Saturday, July 18, 2009

He Was No Edward R Murrow

I don't want to run down Walter Cronkite. He was good at what he did. He wrote his own copy. He was good at taking all of the news of the day and sewing it up into a seamless half hour summary every night, reading it off with his mellifluous voice, in a stately cadence, never missing a beat or mispronouncing a tongue twister. He had a gravitas that made him able to both interview the major players on the World scene and gain the trust of his viewers. He wasn't liberal or conservative. He didn't rock the boat. He never lost his cool. He had a good run. He came up on his own. He was at the top of his game for thirty years and knew when to get out. He spent nearly thirty years in a comfortable retirement on Martha's Vineyard. I'm sure his grand children and great grand children will remember him fondly.
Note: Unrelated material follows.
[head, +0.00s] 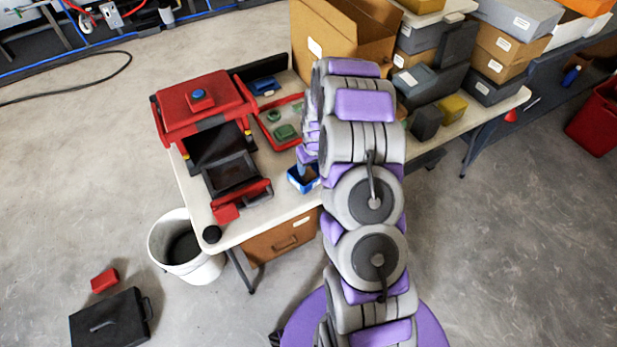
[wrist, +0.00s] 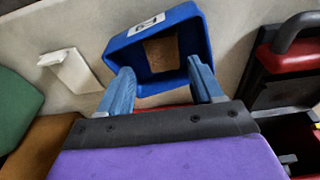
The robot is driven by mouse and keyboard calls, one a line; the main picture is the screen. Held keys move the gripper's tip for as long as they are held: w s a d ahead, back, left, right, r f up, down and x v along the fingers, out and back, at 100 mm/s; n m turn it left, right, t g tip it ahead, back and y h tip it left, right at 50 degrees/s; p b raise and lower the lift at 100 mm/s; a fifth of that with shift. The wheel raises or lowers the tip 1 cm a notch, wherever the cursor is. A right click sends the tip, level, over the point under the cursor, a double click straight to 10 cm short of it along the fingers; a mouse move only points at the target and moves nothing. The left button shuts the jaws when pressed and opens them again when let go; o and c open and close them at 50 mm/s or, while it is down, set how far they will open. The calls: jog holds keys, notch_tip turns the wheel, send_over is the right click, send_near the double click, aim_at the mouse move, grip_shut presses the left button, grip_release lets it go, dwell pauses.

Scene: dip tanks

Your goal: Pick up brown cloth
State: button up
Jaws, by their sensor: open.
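A small blue open bin (wrist: 117,50) with a white label lies ahead of my gripper in the wrist view. Inside it is a brown patch (wrist: 162,52) that looks like the brown cloth, though its folds are not clear. Whether the fingers touch the bin is unclear. In the head view the blue bin (head: 294,181) stands near the table's front edge, below my gripper (head: 304,166).
The table (head: 256,222) bears a red and black machine (head: 197,102) at left and a red tray (head: 267,134) with green items. An open cardboard box (head: 322,28) and stacked boxes (head: 500,45) stand behind and right. A white bucket (head: 199,269) stands on the floor.

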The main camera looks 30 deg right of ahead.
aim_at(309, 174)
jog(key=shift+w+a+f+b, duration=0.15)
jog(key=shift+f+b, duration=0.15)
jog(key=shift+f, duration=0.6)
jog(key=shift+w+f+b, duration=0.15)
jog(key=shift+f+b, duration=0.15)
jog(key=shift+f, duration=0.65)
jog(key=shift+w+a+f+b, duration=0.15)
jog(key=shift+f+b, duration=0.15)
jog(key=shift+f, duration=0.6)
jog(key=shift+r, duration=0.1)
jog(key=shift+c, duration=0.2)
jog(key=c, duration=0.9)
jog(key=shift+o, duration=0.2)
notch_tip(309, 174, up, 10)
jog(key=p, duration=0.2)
We had a local guy in LA, Clete Roberts, who came out of a similar background as a war correspondent in WWII and was every bit as good on camera. I think Clete was more daring in the field and insightful on feature stuff than Cronkite. They got rid of Clete in the late Sixties, when they brought in the young pretty boys and girls. Mostly vacuous assholes that would dominate TV news from then on. LA was the jumping off point for Tom Brokaw and Connie Chung. Connie was smart, pretty, vivacious and a total flake. Brokaw was and is a clueless retard. The fact that he became a respected television institution tells you all you need to know about the evolution of TV news in America. Some old guys still got big time local news work in LA. They were all Right Wingers. George Putnam. Jerry Dunphy. Hal Fishman. Assholes, all of them. The good guys ended up doing radio traffic reports and local color.

Compared to what came after them, all those old National network news guys were good. Cronkite, Huntley and Brinkley, Harry Reasoner and the host of correspondents that backed them up, getting the stories. We won't see their like again. Now we have Glen Beck.

And that's the way it is, Saturday, July 18, 2009.